Heart rate reserve (HRR) is defined as: HRR = HRmax − HRrest. It represents the functional range of your heart rate — from its lowest to its maximum. A runner with a maximum heart rate of 190 bpm and a resting heart rate of 50 bpm has a heart rate reserve of 140 bpm.
The concept is central to the Karvonen method for calculating heart rate training zones (published by Martti Karvonen in 1957). Instead of calculating zones as simple percentages of maximum heart rate, the Karvonen method calculates zones relative to the reserve:
Target HR = ((HRmax − HRrest) × intensity%) + HRrest
For example, 70% Karvonen intensity for the runner above: ((190 − 50) × 0.70) + 50 = 148 bpm. The equivalent %HRmax calculation (70% of 190) gives 133 bpm — a significant difference.

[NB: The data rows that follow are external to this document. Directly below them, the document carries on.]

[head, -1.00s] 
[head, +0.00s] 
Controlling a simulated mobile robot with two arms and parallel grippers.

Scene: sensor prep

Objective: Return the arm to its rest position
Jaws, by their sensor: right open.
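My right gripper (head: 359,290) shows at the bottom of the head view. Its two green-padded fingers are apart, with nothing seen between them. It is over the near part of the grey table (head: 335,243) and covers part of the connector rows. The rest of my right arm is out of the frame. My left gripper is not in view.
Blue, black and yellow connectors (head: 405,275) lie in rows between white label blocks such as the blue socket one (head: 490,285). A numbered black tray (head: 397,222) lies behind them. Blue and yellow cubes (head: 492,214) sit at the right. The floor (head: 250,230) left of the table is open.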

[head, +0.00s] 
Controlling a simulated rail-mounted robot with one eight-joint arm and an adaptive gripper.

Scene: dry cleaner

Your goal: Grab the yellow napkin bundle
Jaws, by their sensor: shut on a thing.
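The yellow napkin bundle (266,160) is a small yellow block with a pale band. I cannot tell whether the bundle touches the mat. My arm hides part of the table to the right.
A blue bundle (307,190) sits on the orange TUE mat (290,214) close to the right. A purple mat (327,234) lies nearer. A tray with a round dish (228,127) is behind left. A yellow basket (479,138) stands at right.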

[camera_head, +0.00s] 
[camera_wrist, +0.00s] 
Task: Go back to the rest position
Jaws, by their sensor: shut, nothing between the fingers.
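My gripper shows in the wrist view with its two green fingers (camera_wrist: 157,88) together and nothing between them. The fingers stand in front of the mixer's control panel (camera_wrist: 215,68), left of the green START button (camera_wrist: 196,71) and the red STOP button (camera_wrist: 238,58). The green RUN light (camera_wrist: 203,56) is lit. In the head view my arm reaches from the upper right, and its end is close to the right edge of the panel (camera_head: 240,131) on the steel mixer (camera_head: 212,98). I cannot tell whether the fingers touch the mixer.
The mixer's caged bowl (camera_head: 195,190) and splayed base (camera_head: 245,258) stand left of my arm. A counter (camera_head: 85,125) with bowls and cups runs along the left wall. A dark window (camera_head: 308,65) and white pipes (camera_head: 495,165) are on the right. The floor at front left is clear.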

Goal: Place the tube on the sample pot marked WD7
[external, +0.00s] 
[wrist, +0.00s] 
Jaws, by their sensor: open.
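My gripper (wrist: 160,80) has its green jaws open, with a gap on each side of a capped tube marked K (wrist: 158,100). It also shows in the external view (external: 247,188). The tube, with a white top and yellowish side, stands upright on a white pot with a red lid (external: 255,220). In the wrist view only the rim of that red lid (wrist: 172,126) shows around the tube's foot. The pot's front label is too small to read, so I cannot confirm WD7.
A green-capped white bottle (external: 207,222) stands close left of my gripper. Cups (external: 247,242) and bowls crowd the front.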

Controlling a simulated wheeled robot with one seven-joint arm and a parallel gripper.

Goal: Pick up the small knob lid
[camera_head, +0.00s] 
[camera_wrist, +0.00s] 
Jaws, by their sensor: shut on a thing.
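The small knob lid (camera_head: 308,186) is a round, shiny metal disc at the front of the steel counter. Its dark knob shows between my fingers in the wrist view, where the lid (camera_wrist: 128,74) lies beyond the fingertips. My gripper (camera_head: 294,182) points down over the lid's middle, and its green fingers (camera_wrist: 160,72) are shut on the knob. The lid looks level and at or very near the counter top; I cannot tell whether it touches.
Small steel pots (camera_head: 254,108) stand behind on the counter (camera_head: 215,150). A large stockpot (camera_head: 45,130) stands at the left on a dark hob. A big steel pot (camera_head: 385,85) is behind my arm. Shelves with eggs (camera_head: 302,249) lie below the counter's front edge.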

Why reserve matters: resting heart rate reflects fitness level. A well-trained runner with a low resting heart rate will train at proportionally higher absolute heart rates at any given intensity percentage compared to a less-fit runner with the same max HR. The Karvonen method captures this; %HRmax does not.
Resting heart rate typically decreases with aerobic fitness training. Elite distance runners often have resting heart rates of 35–45 bpm; untrained adults typically 60–80 bpm. As resting HR decreases with training, the heart rate reserve increases, and the Karvonen zones adjust accordingly.